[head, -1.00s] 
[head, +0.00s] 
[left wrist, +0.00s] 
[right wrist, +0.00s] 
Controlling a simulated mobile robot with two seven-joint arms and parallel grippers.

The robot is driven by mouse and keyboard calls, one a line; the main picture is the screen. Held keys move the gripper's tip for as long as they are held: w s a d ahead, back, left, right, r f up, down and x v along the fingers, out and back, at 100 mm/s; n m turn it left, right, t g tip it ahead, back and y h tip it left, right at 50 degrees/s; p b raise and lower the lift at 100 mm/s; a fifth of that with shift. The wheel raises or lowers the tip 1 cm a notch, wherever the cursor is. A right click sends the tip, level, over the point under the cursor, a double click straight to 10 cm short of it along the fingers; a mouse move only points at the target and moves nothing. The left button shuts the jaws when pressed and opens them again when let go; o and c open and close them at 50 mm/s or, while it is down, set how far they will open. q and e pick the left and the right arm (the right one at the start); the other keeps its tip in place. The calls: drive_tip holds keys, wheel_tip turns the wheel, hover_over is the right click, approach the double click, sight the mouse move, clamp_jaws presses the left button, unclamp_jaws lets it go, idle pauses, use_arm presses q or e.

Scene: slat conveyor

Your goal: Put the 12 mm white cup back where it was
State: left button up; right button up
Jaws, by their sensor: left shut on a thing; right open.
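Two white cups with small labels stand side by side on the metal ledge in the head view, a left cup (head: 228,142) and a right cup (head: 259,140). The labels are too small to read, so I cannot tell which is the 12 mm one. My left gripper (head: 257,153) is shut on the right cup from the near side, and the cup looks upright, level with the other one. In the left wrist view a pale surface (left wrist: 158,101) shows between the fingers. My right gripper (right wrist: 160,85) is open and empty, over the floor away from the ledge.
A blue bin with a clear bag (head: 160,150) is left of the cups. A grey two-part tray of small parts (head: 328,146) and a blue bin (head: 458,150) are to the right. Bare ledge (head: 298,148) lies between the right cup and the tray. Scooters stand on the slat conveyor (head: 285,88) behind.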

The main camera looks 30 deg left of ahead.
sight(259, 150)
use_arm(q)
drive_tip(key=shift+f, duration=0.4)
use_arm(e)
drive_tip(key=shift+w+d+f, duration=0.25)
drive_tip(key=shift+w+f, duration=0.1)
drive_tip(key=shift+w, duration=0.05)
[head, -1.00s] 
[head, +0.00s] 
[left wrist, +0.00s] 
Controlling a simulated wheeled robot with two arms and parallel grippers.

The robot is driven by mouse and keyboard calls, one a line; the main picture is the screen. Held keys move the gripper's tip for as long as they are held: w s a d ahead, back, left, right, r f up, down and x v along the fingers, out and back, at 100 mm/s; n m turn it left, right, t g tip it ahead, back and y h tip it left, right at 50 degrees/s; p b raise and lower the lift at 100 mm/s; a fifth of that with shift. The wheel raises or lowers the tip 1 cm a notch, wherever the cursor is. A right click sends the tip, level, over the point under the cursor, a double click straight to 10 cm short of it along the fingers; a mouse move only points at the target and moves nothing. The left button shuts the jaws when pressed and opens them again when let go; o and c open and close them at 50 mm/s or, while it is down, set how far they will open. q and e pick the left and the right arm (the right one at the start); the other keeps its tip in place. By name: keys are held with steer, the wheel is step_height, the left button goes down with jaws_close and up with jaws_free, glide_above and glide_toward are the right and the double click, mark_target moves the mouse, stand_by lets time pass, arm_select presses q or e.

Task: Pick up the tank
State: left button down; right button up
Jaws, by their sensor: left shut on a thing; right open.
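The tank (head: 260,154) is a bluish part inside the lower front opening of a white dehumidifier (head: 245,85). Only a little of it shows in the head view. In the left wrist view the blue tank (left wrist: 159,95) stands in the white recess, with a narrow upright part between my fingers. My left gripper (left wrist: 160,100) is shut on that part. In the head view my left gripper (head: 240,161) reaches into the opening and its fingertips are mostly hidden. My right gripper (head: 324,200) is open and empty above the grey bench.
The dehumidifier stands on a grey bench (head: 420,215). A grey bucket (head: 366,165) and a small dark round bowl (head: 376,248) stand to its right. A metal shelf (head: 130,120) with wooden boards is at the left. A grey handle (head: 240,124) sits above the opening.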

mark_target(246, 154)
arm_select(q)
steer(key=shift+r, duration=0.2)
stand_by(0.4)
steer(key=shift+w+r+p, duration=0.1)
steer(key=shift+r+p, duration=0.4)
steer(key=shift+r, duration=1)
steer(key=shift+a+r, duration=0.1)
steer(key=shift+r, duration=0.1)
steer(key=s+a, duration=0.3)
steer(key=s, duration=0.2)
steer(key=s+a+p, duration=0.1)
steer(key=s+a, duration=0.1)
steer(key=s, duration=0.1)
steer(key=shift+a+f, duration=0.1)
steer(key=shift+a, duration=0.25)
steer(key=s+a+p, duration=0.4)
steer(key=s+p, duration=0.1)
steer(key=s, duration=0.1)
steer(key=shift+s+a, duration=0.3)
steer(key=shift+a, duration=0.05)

Task to complete: From the line containing "[right wrist, +0.00s]" down to the line containing "Scene: slat conveyor" in the material above, reproduce every line exactly, including the two end lines.

Output for this exercise:
[right wrist, +0.00s] 
Controlling a simulated mobile robot with two seven-joint arms and parallel grippers.

The robot is driven by mouse and keyboard calls, one a line; the main picture is the screen. Held keys move the gripper's tip for as long as they are held: w s a d ahead, back, left, right, r f up, down and x v along the fingers, out and back, at 100 mm/s; n m turn it left, right, t g tip it ahead, back and y h tip it left, right at 50 degrees/s; p b raise and lower the lift at 100 mm/s; a fifth of that with shift. The wheel raises or lowers the tip 1 cm a notch, wherever the cursor is. A right click sends the tip, level, over the point under the cursor, a double click straight to 10 cm short of it along the fingers; a mouse move only points at the target and moves nothing. The left button shuts the jaws when pressed and opens them again when let go; o and c open and close them at 50 mm/s or, while it is down, set how far they will open. q and e pick the left and the right arm (the right one at the start); the other keeps its tip in place. The calls: drive_tip holds keys, wheel_tip turns the wheel, hover_over is the right click, approach the double click, sight the mouse move, clamp_jaws presses the left button, unclamp_jaws lets it go, idle pauses, use_arm presses q or e.

Scene: slat conveyor

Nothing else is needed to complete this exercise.